--- start of Data extract ---
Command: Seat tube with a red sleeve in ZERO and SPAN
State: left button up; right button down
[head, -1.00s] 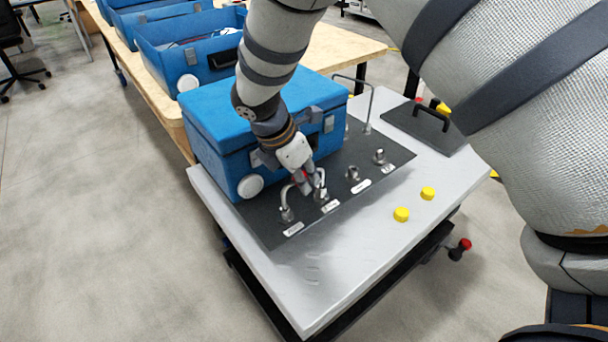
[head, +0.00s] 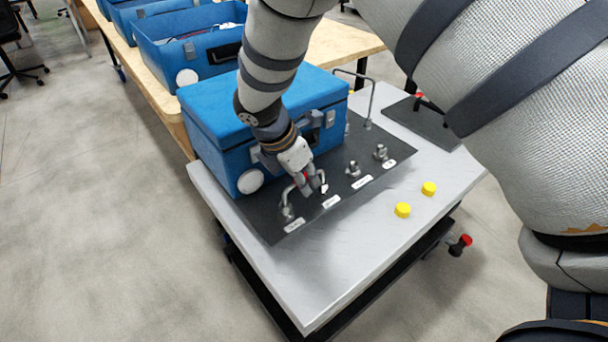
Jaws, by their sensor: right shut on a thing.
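My right gripper (head: 314,186) is shut on a tube with a red sleeve (head: 305,177), low over the dark panel (head: 270,228). The tube's bent grey part (head: 285,196) curves down to the fitting at the panel's near left. The fingers cover the second fitting in the row, so whether the tube's other end is in it cannot be told. Two more metal fittings, one in the middle (head: 353,169) and one farther right (head: 381,152), stand open to view. White labels (head: 331,202) lie before the fittings; their print is too small to read. My left gripper is out of view.
A closed blue case (head: 215,150) stands right behind the panel, close to my right wrist. A tall bent grey tube (head: 371,98) rises at the back. Two yellow caps (head: 403,210) sit on the cart top (head: 330,275), whose front is otherwise clear.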

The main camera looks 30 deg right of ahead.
--- end of Data extract ---
▸ To do:
Set down the material above as is, without any pictures.

▸ The result:
Command: Seat tube with a red sleeve in ZERO and SPAN
State: left button up; right button down
[head, -1.00s] 
[head, +0.00s] 
Jaws, by their sensor: right shut on a thing.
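My right gripper (head: 314,186) is shut on a tube with a red sleeve (head: 305,177), low over the dark panel (head: 270,228). The tube's bent grey part (head: 285,196) curves down to the fitting at the panel's near left. The fingers cover the second fitting in the row, so whether the tube's other end is in it cannot be told. Two more metal fittings, one in the middle (head: 353,169) and one farther right (head: 381,152), stand open to view. White labels (head: 331,202) lie before the fittings; their print is too small to read. My left gripper is out of view.
A closed blue case (head: 215,150) stands right behind the panel, close to my right wrist. A tall bent grey tube (head: 371,98) rises at the back. Two yellow caps (head: 403,210) sit on the cart top (head: 330,275), whose front is otherwise clear.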

The main camera looks 30 deg right of ahead.

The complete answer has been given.